When I see posts here about something someone saw at the mall, etc, I just take it for what it is. A situation that rubbed the poster the wrong way. If I see someone whose baby is crying in the plastic seat, it bothers me. I probably don't assume that the mom never picks up the baby, unless I hear the same baby crying the whole time I'm there. Even then I am aware that there could most certainly be a good reason for the mother's actions. I'm aware it could be me on any given day. It still bothers me.

So perhaps we are passing judgement on the MDCers a little quickly as well. Perhaps they are commenting on the situation and their reaction as much as on that particular person. If they didn't actually tell that mom she was a lousy mom, and just whined about it here, then no real harm was done, IMO.
post #19 of 115
Quote:
Originally posted by mothersong
If they didn't actually tell that mom she was a lousy mom, and just whined about it here, then no real harm was done, IMO.
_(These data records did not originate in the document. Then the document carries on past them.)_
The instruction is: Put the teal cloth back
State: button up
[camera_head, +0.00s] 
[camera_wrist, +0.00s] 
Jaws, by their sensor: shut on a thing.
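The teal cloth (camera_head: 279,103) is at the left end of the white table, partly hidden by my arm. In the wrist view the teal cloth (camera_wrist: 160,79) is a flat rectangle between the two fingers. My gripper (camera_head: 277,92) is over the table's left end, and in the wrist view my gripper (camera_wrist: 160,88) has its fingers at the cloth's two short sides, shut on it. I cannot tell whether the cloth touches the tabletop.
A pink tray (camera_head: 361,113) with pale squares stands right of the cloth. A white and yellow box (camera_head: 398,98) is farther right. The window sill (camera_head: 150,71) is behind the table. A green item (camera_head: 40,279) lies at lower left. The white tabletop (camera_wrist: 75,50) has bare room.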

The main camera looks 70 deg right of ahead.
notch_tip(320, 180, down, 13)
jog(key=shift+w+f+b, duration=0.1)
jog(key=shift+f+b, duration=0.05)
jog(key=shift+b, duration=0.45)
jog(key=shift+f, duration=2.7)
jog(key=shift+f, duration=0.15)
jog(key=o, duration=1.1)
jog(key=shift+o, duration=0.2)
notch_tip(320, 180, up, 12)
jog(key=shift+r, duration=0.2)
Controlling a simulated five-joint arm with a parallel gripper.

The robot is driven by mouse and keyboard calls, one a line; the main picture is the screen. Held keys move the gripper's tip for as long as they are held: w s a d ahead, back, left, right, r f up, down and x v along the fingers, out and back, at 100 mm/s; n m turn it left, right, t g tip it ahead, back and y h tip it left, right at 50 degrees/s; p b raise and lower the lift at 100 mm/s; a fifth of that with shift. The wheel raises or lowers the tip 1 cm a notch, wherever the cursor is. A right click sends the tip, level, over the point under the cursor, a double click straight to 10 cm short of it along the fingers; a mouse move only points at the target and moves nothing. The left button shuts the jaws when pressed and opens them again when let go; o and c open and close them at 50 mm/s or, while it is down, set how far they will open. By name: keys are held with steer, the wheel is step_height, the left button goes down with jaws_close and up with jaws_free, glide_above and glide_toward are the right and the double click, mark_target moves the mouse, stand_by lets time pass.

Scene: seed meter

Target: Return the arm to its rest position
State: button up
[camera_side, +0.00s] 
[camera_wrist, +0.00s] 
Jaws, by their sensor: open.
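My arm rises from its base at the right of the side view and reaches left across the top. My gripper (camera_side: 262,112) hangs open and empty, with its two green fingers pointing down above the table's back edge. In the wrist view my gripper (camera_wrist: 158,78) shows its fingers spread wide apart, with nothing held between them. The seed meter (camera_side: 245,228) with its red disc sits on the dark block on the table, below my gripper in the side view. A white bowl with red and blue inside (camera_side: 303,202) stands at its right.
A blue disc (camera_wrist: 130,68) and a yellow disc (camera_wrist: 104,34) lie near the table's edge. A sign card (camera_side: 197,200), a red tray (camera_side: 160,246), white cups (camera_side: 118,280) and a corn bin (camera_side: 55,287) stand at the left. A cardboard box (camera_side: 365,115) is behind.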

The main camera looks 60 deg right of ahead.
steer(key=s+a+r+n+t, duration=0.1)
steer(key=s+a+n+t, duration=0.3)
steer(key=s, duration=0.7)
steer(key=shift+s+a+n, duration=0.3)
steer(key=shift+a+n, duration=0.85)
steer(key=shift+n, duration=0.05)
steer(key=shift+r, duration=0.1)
I kind of agree with this, since IMO if you vent online it is much better than getting in a mom's face when she's having a bad day. If it has a cathartic effect, go for it, but I think that we should attempt to make it more of a self-examination thing sometimes - why does this bug me? why do I feel so bad about it? do I really think she is a bad person, or am I just having a bad day and crying is rubbing me the wrong way? I think a lot of times it is all in the wording (often, how we word things is a subconscious expression of how we are analyzing the situation) - "I couldn't believe she did that!" is worlds different from "I felt so bad when I heard that" even if they address the exact same situation.
post #20 of 115
Well said Mindful Mom. I am sure there are times we all look like one of those moms. We all can't be perfect!